MARA ‘discount’ is a myth once debt is included, warns VanEck’s Sigel

The two largest publicly traded companies holding bitcoin, Strategy (MSTR) and MARA Holdings (MARA), have each fallen about 40% over the past six weeks.

The MSTR correction has been widely covered by CoinDesk Research, but MARA, which is down 55% year over year, is also attracting attention as some investors consider it cheap at current levels.

Matthew Sigel, head of digital asset research at VanEck, maintains that the data does not support the perception of MARA as cheap. Sigel maintains that the company is actually trading at a premium to its bitcoin holdings and not at a discount.

Sigel highlights MARA’s $3.3 billion in outstanding convertible debt relative to its $4.9 billion in bitcoin holdings.
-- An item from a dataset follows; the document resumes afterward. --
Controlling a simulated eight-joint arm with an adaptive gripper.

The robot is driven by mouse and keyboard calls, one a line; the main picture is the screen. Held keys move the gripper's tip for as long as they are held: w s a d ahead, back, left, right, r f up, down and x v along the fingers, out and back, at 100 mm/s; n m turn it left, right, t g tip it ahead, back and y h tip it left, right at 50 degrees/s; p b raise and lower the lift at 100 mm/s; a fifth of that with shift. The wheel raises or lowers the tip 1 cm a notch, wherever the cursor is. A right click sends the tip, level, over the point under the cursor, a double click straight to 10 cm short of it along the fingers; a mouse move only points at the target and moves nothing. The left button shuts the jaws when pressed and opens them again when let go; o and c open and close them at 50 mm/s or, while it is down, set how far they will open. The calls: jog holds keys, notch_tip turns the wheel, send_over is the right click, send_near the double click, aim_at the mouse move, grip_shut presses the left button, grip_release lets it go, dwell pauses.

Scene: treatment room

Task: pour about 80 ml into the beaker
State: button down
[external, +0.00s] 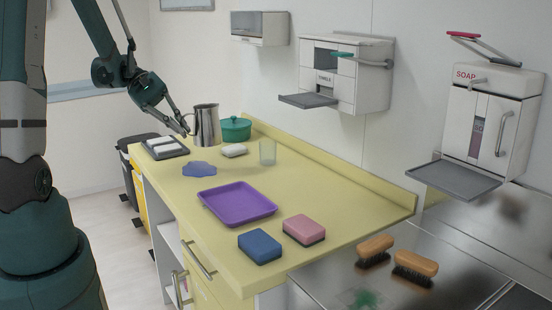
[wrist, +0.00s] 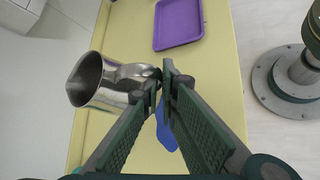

The adjustment for the convertible debt leaves just $1.6 billion of net bitcoin value before accounting for any additional liabilities the mining business incurs.

That compares to a market capitalization of $4.7 billion, which Sigel implies MARA is actually trading at a premium once debt is included, rather than at a discount to its bitcoin holdings.

Sigel also addresses MARA’s high short interest, which currently stands at 27%. After adjusting for delta hedging related to the company’s convertible notes, Sigel estimates that the true short interest falls to about 15%, a reduction from 44%.
Sigel contrasts this with MSTR, which has more than $8 billion of convertible debt, compared to a market capitalization of $53 billion.

Once the hedge-related short positions are eliminated, MSTR’s short interest decreases by only 31%, or approximately 9 million shares. Sigel characterizes MARA’s short-term interest as more structural, compared to MSTR’s, which he sees as more fundamentally driven.

Sigel maintains that more than half of MARA stock’s volatility is due to its capital structure and funding dynamics rather than pure bitcoin beta. He concludes that MSTR offers much cleaner bitcoin duration exposure, while MARA’s mining capital performance is dominated by what he describes as a problematic capital structure.